Read what Talea violist, Elizabeth Weisser, says about learning and performing Luciano Berio’s Sequenza VI. Then come hear her shred this Sunday, February 26th at 4 PM, at the Roger Smith Hotel!
iNSIDE Out Series
Negative Space: Music and Silence for One Viola
Works by Ianns Xenakis, J.S. Bach, and Luciano Berio
I was asked to play Berio’s Viola Sequenza a year and a half ago. I was very excited about the wild chords and ferocious tremolos. And with my affinity for coffee at the time, I thought that shaking my bow a lot would not only be an easy task, but pretty fun as well. Over the course of the summer leading up to it, I looked at the score and listened to several recordings as well as digging up as much reading material to get the piece in my head and heart.

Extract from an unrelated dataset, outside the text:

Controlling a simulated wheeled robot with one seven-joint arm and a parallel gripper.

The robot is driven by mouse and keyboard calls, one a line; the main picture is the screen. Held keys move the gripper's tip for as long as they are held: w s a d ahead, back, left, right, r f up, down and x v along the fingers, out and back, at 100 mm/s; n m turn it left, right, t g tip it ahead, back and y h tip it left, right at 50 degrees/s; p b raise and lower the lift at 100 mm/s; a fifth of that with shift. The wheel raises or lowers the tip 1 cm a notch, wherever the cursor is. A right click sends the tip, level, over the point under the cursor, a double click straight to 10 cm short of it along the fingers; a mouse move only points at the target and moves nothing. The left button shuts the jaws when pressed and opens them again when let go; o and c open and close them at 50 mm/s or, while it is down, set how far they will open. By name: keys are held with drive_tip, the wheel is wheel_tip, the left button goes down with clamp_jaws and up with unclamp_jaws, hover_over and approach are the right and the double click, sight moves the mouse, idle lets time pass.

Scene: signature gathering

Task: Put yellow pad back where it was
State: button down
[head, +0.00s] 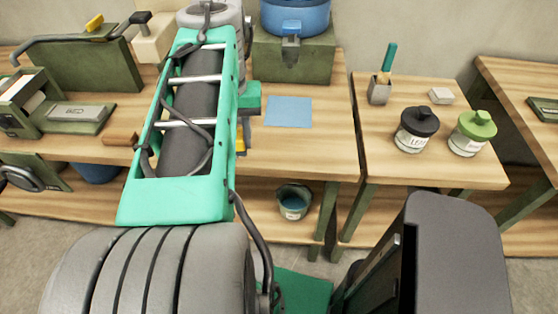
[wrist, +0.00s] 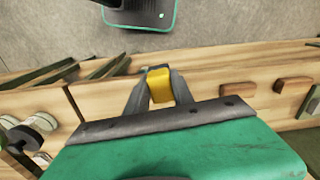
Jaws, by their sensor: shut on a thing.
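The yellow pad (wrist: 158,86) is a small yellow block between the two grey fingers of my gripper (wrist: 157,78) in the wrist view. The fingers are shut on it, one on each side. In the head view a sliver of the yellow pad (head: 241,141) shows just right of my green arm, over the wooden workbench (head: 310,160), left of the blue square sheet (head: 289,111). My arm hides most of my gripper there. I cannot tell whether the pad touches the bench.
A brown block (head: 120,138) lies left of my arm. Green boxes (head: 292,60) stand at the back. On the right table are a brush holder (head: 379,90), a white block (head: 442,96), a black-lidded jar (head: 415,130) and a green-lidded jar (head: 472,134). A bucket (head: 294,202) stands below.

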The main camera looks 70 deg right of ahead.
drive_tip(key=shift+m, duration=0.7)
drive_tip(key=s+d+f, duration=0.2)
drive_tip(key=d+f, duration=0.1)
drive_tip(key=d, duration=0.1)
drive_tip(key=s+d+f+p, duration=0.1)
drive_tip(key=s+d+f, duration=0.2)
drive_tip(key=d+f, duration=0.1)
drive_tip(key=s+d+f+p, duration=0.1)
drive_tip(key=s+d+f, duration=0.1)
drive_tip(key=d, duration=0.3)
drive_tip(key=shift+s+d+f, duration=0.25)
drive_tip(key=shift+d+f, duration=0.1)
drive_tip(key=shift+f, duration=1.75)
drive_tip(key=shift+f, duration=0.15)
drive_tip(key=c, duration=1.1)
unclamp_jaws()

Then the day came where I put the music on the stand and started to play the first note (violist Walter Trampler remarks about the the duration: “play until you think someone in the audience would scream”). I was playing all four notes as loud as possible with my bow going as fast as I could make it go. Feeling the lactic acid building in my right bicep, I finished that one note and put down my viola to call it a day. (I think Benjamin Franklin said something about do tomorrow what you could do today.) Day two, I tried a whole page. Again, the idea of actually getting through the entire piece when I felt literally winded and in a certain amount of pain after scrappily surviving a sixth of the piece seemed unrealistic. Throughout the process leading up to the concert, I tried everything. I added more core strength exercises to my day. I tried fabric and rubber bandaids and even stuck those wart pads on the top of my bow. I tried different kinds of rosin too. I increased my caffeine intake. I focused on using different muscle group and sometimes would even try alternating muscle groups in the middle of a run-thru. Basically, if you picture the montage from Rocky and replace the soundtrack with an avant-garde solo piece, I think that is what my life looked like for awhile.
And there was a certain dissonance within myself that went along with this process. The piece fought my body, my body fought the piece, I fought my body: it was a real struggle. But the more “beat up” I was, the more attached I found myself becoming to this work. I loved the way the harmonies would go from dense and dark to almost having these specks of light. I thought it was remarkable that he could change the texture so slightly and the dramatic impact was undeniably potent. And I thought the trajectory of the piece was so organic and elegant but in no way ordinary. The physical investment I put into the work made all of the conceptual elements much more special to me.
The day of the concert came and I still had concerns about being able to get through the piece. What would happen if my muscles simply stopped? I’ve seen it happen to marathoners- why not me? Even though this was a much smaller task than a marathon in terms of duration and mileage, this 12 minute piece was a huge journey for me. To keep you in suspense no longer, I got through without needing Gatorade, but I told myself I didn’t think I had it in me again to do it.
I woke up the next morning and felt like part of me was missing (and no, it wasn’t my arm despite what I thought the worse case scenario could be). The Sequenza had become part of my identity- my raison d’etre- for the time that I worked on it and suddenly, it was gone. The soreness in my arms remained but I felt incomplete. I hadn’t appreciated, through all of the bandaids and blisters, what had become almost a meditation for me: a time of escape and growth.
Therefore, I’m happy to get the piece back in my arms and fingers. Muscle memory helps and the negative space during which I didn’t play it allowed for me to regain strength and gratitude for the journey this time.